Em Abril deste ano, a Espanha investiu em três Fundos de Carbono do Banco Mundial com mais de 68 milhões de dólares. Tinha já assumido, no final de 2004, a criação do Fundo Espanhol de Carbono, garantindo assim a compra de 34 milhões de toneladas de CO2, procedentes de projectos que beneficiem o ambiente e transfiram tecnologia limpa para países em vias de desenvolvimento.

O mercado de direitos de emissão de GEE em Portugal está avaliado em 660 milhões de euros, em 2008. À escala da União Europeia (UE), o valor adiantado é de 26 mil milhões de euros, cerca de 20 por cento do PIB.

O mercado mundial de bens e serviços ambientais foi estimado em mais de 500 000 milhões de euros em 2003 – comparável com os valores das indústrias aeroespacial e farmacêutica – e continua a crescer cerca de 5% por ano.

O Reino Unido lançou o Landfill Allowances Trading Scheme, o primeiro esquema, a nível mundial, de licenças transaccionáveis para resíduos urbanos, para cumprimento da Directiva Aterros. Foram criadas «licenças de deposição» que vão ser transaccionáveis em bolsa e ser objecto de banking e borrowing.
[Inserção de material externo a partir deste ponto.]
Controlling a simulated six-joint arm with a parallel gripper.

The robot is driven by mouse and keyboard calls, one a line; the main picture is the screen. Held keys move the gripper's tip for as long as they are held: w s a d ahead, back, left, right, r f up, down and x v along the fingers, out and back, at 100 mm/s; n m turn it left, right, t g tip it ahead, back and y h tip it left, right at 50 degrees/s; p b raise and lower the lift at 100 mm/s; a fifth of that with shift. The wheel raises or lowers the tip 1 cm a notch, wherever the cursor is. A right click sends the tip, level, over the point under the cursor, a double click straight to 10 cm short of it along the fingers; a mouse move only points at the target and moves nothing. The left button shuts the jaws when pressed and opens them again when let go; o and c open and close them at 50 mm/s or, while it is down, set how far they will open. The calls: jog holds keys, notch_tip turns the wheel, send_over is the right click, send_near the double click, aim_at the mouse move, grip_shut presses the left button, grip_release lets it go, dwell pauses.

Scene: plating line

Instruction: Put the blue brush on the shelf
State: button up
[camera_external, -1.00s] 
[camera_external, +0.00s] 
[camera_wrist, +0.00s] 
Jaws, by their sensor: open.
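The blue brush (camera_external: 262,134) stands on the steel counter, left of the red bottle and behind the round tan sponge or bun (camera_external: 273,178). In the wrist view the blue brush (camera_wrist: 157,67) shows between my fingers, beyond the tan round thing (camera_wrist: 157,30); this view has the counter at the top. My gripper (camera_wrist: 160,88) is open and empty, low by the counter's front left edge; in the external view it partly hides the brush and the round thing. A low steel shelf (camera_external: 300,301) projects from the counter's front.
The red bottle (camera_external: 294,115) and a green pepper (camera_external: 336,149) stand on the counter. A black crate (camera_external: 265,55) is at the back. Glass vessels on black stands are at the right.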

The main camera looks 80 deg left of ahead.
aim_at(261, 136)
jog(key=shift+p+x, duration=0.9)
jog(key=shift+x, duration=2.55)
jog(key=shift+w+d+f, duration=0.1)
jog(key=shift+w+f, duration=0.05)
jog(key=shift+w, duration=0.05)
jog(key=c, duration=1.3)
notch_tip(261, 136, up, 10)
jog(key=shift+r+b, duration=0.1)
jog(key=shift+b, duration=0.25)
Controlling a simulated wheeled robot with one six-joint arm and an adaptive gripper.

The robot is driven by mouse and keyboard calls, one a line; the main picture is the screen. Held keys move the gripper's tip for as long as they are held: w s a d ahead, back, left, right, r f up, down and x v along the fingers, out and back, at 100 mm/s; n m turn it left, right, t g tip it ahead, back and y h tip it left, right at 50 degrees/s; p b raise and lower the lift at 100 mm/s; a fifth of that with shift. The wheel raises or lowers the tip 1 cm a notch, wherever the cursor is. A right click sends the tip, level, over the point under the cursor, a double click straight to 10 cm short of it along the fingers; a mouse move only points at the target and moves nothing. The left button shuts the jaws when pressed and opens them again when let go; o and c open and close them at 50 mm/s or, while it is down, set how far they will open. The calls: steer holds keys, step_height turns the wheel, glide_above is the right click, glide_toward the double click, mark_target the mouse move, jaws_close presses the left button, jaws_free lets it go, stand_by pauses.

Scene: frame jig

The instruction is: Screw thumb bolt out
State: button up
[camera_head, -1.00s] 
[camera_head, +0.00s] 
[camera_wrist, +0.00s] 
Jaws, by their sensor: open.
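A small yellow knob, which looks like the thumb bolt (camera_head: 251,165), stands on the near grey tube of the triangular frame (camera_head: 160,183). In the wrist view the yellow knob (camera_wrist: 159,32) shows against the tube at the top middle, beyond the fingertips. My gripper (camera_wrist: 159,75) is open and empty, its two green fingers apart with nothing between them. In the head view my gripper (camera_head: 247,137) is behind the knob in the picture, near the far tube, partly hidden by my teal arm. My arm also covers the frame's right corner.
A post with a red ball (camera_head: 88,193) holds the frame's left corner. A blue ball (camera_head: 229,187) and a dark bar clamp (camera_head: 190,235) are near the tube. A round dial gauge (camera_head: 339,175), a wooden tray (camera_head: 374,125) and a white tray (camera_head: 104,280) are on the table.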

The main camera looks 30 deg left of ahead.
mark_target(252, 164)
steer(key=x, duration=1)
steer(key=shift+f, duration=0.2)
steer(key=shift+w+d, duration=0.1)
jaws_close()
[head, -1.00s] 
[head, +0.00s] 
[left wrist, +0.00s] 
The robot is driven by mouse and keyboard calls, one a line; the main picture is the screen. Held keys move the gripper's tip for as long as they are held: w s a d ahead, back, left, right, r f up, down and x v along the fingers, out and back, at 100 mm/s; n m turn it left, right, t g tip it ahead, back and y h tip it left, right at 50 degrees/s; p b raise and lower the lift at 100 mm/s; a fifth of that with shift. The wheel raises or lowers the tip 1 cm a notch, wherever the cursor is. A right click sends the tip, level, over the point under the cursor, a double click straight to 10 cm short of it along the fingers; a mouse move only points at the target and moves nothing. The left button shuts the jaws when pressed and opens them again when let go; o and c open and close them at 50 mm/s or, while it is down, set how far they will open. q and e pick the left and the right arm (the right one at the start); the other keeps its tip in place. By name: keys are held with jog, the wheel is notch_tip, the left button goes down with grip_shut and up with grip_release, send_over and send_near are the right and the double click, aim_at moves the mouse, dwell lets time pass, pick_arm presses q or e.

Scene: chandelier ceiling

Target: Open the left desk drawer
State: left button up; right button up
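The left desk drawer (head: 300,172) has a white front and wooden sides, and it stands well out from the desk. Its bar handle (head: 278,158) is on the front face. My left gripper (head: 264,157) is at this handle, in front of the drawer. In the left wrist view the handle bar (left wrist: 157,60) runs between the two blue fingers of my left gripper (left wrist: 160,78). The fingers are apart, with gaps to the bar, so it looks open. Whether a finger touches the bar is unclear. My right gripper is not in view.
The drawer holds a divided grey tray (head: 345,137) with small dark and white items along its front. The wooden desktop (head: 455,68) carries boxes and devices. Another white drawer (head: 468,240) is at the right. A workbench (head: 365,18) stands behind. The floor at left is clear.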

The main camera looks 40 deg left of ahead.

O UBS Investment Bank lançou um programa destinado a integrar critérios ambientais e de sustentabilidade na sua avaliação global de riscos e oportunidades de investimento, aumentando o conhecimento sobre uma nova geração de riscos de investimento, aumentando a sua capacidade para identificar, analisar e gerir ricos ambientais e sociais.

No meio deste cenário de novos mecanismos de mercado, Portugal é uma jangada de pedra no meio do oceano, profissionalizando-se em serviços financeiros e na «bulimia imobiliária» que em anos atrás construía 1 milhão de novos fogos por ano. Estamos cercados pelo Estado. Os empresários reclamam mais mercado, mas em surdina organizam-se para conquistar negócios com a sua ajuda e teia de interesses. São quase sempre os mesmos nos negócios velhos e nos poucos novos que surgem. Odeiam-se mas em bloco defendem-se. Mudam os governos, mas o puzzle, passado um mês está (re)montado. Nas operações financeiras e nos negócios aparecem novas caras, mas as velhas, essas estão lá, na sombra, tecendo o seu novelo.

Aqueles novos mecanismos de mercado são uma combinação de inovação, transparência e empreendedorismo. Ar fresco.

Não tenhamos ilusões, o «choque tecnológico» para não vir a ser mais dinheiro atirado sobre os problemas, e não se revelar apenas mais como um capítulo do nosso desencontro com o desenvolvimento, implica medidas de choque contra o Estado. A muitos níveis: na governação das empresas, na avaliação dos resultados do sector empresarial do Estado, na obrigação do registo dos interesses das organização não governamentais, no reforço dos reguladores (CMVM nos produtos e serviços do mercado de carbono), a ERSE no mercado da energia e o IRAR no mercado do ambiente, na revisão da lei das finanças locais e em novos quadros de contratação pública. Precisamos de um Estado pessoa de bem e de uma missão pública nos serviços do Estado.

Uma palavra para o excelente artigo de Luís Nazaré, do passado dia 19, neste jornal, «na mouche».

Também para o lançamento do mestrado de políticas públicas e administração da Universidade Nova. Ar fresco.